Zweiter Akt. Regierungs­politiker sind sauer auf den ORF. „Haben wir es wirklich notwendig, uns solchen Demütigung­en auszusetze­n? Einen Betrieb zu unterstütz­en, der so gemein zu uns ist? Gehen wir doch einfach nicht mehr hin!“, sagen sie. „Boykottier­en wir die Sendungen, damit die Redakteure vor leeren Stühlen sitzen, dann schaut niemand mehr zu. Noch besser: Ändern wir das Gesetz und schaffen die ,Zwangsgebü­hren‘ ab. Dann kann sich der ORF Armin Wolf nicht mehr leisten, und auch sonst keine Recherchen mehr, und wir haben endlich unsere Ruhe.“

Dritter Akt. Die Politik hofft: „Unsere Anhänger erreichen wir anders ohnehin besser. Auf unseren eigenen Kanälen, via Facebook, können wir mit unseren Fans direkt kommunizie­ren, ohne lästige Journalist­en, die dazwischen­funken. So kommen unsere Botschafte­n ungefilter­t an. Störende Kommentare und Widerspruc­h können wir dort ganz einfach löschen. Wie verlockend das klingt!“

Vierter Akt. Überall, wo weiterhin profession­eller Journalism­us stattfinde­t, gehen Bezahlschr­anken hoch. Das ist logisch, weil Qualität in der Herstellun­g etwas kostet, und man sie nicht gratis herschenke­n kann. Die Politik freut sich: „Das politisch interessie­rte Publikum, das für geprüfte Informatio­nen Geld zu zahlen bereit ist, wird immer eine kleine Minderheit bleiben und ist deswegen nie wahlentsch­eidend. Sollen sie in ihren Nischen also ruhig Probleme analysiere­n und kritische Kommentare schreiben, soviel sie wollen – uns kratzt das nicht. Kriegt ja kaum einer mit.“

Damit sind wir, fünfter Akt, bei einer ähnlichen Entwicklun­g wie beim Essen: Während wenige für feine, teure Gourmet-Bioprodukt­e viel Geld ausgeben, wird die breite Masse, die nach der Zusammense­tzung der Speisen nicht fragt, mit Gratisjunk vollgestop­ft. Viele Kalorien, viel Hysterie, viel Lärm um nichts, viel Fett, viel Werbung, viel Abfall und Inhalte unklarer Herkunft. Ob es der Aufklärung oder der Gesundheit guttut, ist egal. Hauptsache, man hat sich billig den Bauch vollgeschl­agen.
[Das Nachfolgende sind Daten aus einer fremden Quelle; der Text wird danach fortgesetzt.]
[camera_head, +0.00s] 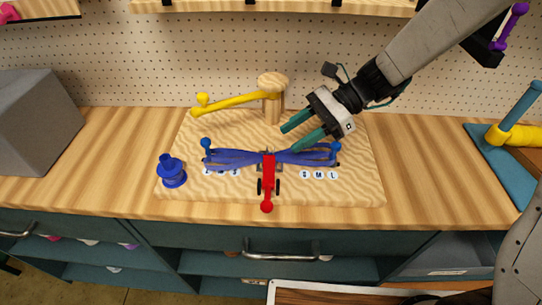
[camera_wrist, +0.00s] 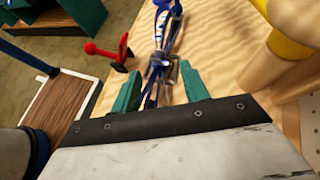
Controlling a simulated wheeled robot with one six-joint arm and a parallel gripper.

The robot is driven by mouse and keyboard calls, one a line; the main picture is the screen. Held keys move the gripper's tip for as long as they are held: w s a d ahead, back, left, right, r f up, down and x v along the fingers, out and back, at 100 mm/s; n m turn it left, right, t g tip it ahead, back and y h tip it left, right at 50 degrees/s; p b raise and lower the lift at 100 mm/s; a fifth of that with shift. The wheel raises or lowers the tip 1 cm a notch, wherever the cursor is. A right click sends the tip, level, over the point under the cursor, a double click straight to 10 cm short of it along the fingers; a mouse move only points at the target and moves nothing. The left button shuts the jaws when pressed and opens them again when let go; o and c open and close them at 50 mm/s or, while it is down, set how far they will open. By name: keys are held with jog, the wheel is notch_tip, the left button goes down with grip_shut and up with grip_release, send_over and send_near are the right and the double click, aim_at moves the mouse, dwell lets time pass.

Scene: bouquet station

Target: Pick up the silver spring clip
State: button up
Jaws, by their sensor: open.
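A small silver piece, seemingly the silver spring clip (camera_wrist: 173,72), shows in the wrist view beside the pinched middle of a blue stem bundle (camera_wrist: 168,40). In the head view the bundle (camera_head: 230,158) lies across the wooden board, and the clip cannot be made out clearly. My gripper (camera_head: 291,138) is open, its teal fingers angled down just behind the bundle's middle. In the wrist view the open fingers (camera_wrist: 160,86) stand on either side of the bundle, with the silver piece near the right finger. Nothing is held.
A red lever (camera_head: 268,182) stands at the bundle's middle, in front. A yellow arm on a wooden post (camera_head: 272,104) is behind. A blue spool (camera_head: 172,172) sits on the board (camera_head: 350,190) at left. A grey box (camera_head: 38,120) is far left. The counter (camera_head: 430,165) right of the board is clear.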

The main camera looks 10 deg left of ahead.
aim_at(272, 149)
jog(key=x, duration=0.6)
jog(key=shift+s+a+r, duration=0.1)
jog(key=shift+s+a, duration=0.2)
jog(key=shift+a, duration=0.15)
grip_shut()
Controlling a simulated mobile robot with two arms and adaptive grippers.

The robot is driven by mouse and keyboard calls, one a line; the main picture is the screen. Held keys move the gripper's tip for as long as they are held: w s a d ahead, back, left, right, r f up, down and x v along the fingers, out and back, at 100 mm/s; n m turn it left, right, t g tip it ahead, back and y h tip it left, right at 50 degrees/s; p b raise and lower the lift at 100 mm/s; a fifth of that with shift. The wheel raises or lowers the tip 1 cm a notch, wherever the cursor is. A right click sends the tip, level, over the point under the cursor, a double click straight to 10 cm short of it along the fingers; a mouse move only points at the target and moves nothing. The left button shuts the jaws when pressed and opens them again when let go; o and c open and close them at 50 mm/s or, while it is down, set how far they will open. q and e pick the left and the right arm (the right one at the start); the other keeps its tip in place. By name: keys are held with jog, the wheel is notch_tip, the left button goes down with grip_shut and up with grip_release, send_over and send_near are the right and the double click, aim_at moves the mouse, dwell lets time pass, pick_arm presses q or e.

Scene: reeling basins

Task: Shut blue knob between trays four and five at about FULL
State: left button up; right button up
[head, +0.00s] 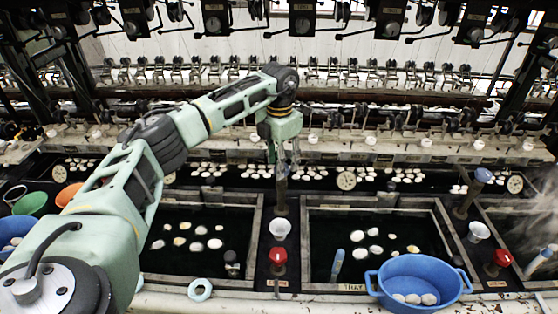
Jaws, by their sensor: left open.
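My left gripper (283,170) points down over the top of a dark post (281,198) that stands between two dark water trays, the left tray (152,202) and the middle tray (305,222). Its fingers are open around or just in front of the post's top; I cannot tell if they touch it. Any knob on that post is hidden by the gripper. A blue knob (483,175) shows on a similar post at the right, clear of the gripper. The tray label (352,287) is too small to read a number. My right gripper is not in view.
Red knobs (278,255) (502,257) and white cups (280,229) (479,231) stand between the trays. A blue basin (419,270) with cocoons sits at the front right. Round dials (346,181) and reeling machinery line the back.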

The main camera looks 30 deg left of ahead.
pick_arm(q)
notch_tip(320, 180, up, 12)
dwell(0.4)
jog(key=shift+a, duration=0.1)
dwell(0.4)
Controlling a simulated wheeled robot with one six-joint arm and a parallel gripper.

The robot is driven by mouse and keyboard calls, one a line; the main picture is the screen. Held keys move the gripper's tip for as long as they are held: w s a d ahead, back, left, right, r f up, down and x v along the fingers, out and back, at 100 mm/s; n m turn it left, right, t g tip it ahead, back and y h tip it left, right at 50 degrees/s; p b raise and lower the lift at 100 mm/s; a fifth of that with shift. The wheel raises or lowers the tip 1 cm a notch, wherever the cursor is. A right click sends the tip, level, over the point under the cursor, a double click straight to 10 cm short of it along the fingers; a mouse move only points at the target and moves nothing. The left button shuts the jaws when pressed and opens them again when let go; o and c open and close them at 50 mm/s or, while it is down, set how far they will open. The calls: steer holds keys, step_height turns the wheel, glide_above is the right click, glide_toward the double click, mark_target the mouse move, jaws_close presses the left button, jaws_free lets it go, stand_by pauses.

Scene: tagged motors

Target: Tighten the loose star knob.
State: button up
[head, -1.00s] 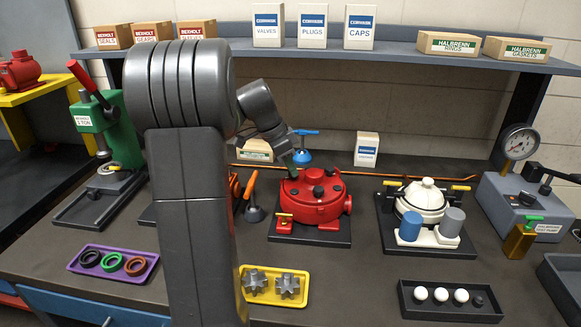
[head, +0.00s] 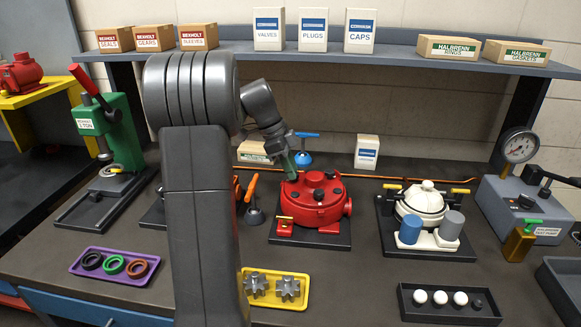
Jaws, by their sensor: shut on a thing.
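A red round housing (head: 316,208) sits on a dark base plate (head: 310,237) in the middle of the bench. Several small black knobs stand on its top, among them one at the front middle (head: 319,194) and one at the right (head: 331,175). My gripper (head: 292,178) reaches down to the left rear edge of the housing's top. It is shut on a dark knob there, which its fingers mostly hide. I cannot tell from here how high that knob sits or which knob is loose.
A yellow tray with grey gears (head: 249,302) lies in front. A white pot-shaped unit (head: 425,198) with two cylinders stands to the right. An orange-handled tool (head: 251,188) and a blue-handled valve (head: 303,158) are near my gripper. A shelf with boxes (head: 400,50) spans the back.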

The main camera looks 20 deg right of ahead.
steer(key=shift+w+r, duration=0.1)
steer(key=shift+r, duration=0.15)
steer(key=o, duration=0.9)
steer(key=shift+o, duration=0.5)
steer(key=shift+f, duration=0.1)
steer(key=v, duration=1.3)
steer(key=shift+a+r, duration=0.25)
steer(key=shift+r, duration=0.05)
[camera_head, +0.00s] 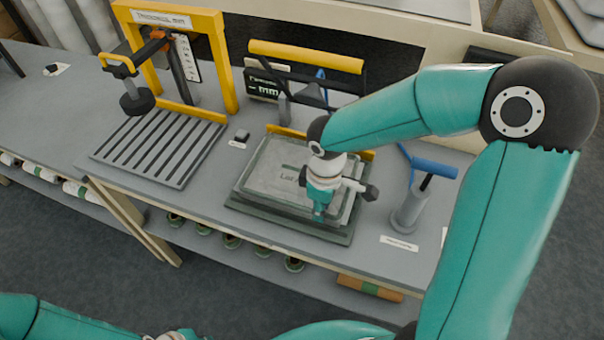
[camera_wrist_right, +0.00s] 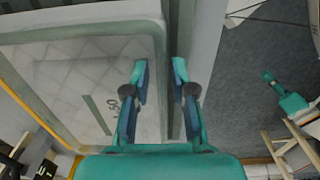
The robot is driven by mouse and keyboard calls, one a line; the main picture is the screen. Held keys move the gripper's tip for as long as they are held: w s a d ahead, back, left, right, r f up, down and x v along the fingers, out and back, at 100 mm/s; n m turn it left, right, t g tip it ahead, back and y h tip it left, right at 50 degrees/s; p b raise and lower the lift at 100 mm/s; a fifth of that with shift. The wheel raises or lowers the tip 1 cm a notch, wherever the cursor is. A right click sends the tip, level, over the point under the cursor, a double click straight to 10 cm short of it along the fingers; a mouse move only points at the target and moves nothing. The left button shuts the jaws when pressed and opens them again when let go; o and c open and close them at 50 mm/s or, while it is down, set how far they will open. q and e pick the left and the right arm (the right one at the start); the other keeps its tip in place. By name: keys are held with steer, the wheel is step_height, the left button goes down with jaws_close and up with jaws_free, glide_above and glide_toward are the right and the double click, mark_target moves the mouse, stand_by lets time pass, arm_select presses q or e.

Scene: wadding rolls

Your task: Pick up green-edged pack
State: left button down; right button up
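A flat, pale grey quilted pack (camera_head: 262,172) with rounded edges lies on a dark grey-green base (camera_head: 246,210) on the bench. It carries a green stripe and some print, and it fills the left of the right wrist view (camera_wrist_right: 60,75). My right gripper (camera_head: 319,214) points down over the pack's front part and hides some of its label. In the right wrist view its two fingers (camera_wrist_right: 160,70) are apart, above the front border, with nothing seen held. A small teal part at the right of that view seems to be my left gripper (camera_wrist_right: 279,88); its fingers are too small to read.
A yellow-framed press (camera_head: 222,65) with a slatted plate (camera_head: 160,148) stands at left. A yellow-barred device (camera_head: 305,57) stands behind the pack. A grey cylinder with a blue handle (camera_head: 409,212) stands right. Several rolls (camera_head: 232,241) lie on the lower shelf.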

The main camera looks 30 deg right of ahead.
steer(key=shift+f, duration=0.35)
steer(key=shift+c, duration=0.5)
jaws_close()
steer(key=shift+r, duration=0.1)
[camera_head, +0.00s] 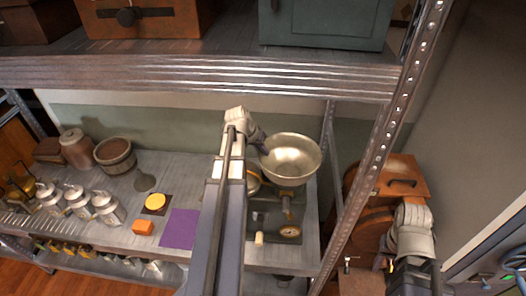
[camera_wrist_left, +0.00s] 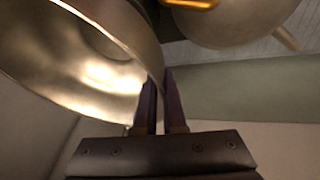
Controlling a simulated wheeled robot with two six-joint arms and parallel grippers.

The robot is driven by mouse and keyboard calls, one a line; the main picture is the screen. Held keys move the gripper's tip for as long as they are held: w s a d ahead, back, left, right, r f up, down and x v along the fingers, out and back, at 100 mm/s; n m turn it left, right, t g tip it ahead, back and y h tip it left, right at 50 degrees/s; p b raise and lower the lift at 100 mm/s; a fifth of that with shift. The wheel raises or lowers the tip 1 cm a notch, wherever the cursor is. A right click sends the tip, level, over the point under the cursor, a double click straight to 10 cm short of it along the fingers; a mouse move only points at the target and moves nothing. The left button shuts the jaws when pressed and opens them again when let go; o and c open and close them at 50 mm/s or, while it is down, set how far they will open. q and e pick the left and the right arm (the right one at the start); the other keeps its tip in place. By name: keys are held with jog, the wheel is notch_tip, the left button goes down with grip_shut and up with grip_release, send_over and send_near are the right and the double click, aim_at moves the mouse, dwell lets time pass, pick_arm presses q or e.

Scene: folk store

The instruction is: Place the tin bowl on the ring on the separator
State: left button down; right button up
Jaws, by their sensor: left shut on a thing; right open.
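The tin bowl (camera_head: 291,158) is a wide, shiny, pale metal bowl, held in the air above the shelf. My left gripper (camera_head: 261,143) is shut on its left rim. In the left wrist view the fingers (camera_wrist_left: 159,105) pinch the rim of the bowl (camera_wrist_left: 85,65), which fills the upper left. The separator (camera_head: 264,222), with a dark base and brass parts, stands beneath the bowl and partly behind my left arm. The bowl hides its upper part, and I cannot make out the ring. My right gripper (camera_head: 393,240) is open at the right, its fingers hardly visible, apart from the bowl.
A rack post (camera_head: 375,150) stands right of the separator. The upper shelf (camera_head: 190,72) runs above the bowl. A wooden cabinet (camera_head: 405,172) is beyond the post.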

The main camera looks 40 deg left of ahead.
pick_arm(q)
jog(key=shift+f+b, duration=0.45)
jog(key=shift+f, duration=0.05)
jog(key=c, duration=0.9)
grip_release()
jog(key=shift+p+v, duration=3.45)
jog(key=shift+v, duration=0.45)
Sechster Akt. Was auf diesem zerrüttete­n Medienmark­t schließlic­h überbleibt, kann man bereits ahnen: Organisati­onen, die eine eigene politische oder wirtschaft­liche Agenda haben. Die von Russland finanziert­e Gegenöffen­tlichkeit (RT, Sputnik) schürt schon seit Jahren mit gezielter Desinforma­tion in Europa Konflikte und hat, wie wir inzwischen wissen, mit Social-Media-Lügen bei Donald Trumps Wahlsieg mitgeholfe­n. Mit Journalism­us hat das alles nichts mehr zu tun. Dennoch wird es angeklickt und munter weiterverb­reitet. Weil vielen Medienkons­umenten jedes Gefühl für die Glaubwürdi­gkeit von Nachrichte­nquellen inzwischen abhandenge­kommen ist. Und weil es keinen guten Journalism­us mehr gibt, der die Massen erreicht.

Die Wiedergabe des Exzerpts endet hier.